I’m looking at some Google charts to get a feel for how to write SVG code. There’s something curious about the dots on the scatter plots (these are just coloured dots superimposed on a grid).
Every dot is drawn twice, once as a large (r=12) zero-stroke white circle, and once again as a small (r=3.5) circle in the required colour:
<circle cx="304.73" cy="61.50050223557585" r="12" stroke="none" stroke-width="0" fill-opacity="0" stroke-opacity="0" stroke-dasharray="0" fill="#ffffff"></circle>
...
<circle cx="304.73" cy="61.50050223557585" r="3.5" stroke="#dc3912" stroke-width="2" fill-opacity="1" stroke-opacity="1" stroke-dasharray="0" fill="#dc3912"></circle>
Any idea what the point of this?
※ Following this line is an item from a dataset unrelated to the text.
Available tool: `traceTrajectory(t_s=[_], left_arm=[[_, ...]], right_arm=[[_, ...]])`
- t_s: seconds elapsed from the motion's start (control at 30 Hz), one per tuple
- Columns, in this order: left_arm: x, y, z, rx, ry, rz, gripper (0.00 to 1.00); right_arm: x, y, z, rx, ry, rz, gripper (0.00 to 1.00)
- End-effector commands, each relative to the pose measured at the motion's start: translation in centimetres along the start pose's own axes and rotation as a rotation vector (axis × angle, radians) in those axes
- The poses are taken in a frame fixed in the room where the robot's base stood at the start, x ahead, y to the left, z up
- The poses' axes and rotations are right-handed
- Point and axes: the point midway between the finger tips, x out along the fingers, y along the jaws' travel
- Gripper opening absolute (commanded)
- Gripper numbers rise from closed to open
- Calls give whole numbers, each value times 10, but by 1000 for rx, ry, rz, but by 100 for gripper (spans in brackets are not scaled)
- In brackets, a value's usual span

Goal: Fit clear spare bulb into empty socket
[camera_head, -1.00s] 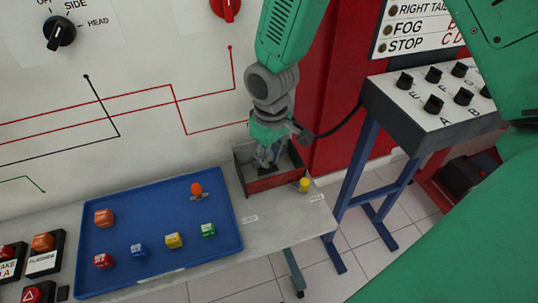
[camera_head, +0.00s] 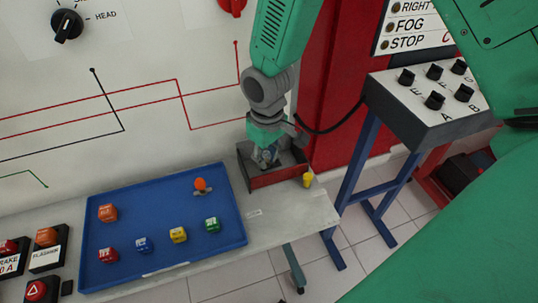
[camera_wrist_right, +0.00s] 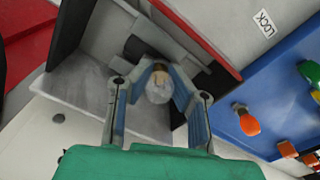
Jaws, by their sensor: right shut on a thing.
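My right gripper (camera_head: 266,160) reaches down into an open lamp housing (camera_head: 281,179) with a red front at the right end of the bench. In the right wrist view, the gripper (camera_wrist_right: 158,82) is shut on the clear bulb (camera_wrist_right: 158,91). The bulb's brass base points away from the palm, into the housing. A dark round opening (camera_wrist_right: 135,47) inside the housing, possibly the socket, shows beyond the bulb, up and left of its base. The base looks apart from it, but depth is hard to judge. My left gripper is out of view.
A blue tray (camera_head: 160,258) left of the housing holds an orange bulb (camera_head: 201,185) and several coloured blocks. A yellow piece (camera_head: 307,180) stands at the housing's right corner. A wall panel rises close behind; a switch box (camera_head: 430,112) stands to the right.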

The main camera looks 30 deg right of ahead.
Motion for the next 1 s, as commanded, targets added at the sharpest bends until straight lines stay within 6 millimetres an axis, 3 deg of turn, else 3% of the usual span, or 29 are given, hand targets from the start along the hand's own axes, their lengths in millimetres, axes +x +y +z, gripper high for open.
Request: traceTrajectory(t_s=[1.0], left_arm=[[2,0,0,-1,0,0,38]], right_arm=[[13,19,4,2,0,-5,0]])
Removing the blank circles makes absolutely no (obvious) difference to the output. I’ve played around with moving a (combined) dot until it’s on top of a grid line, or overlapping another dot, and changing the size of the blank circle, but I can’t see that it does anything at all.
Thanks –
Al
I think it’s there to trigger events for the tool-tip. You only need to move your mouse near to (within 12 pixels) a point on the scatter plot for it to display that point’s information.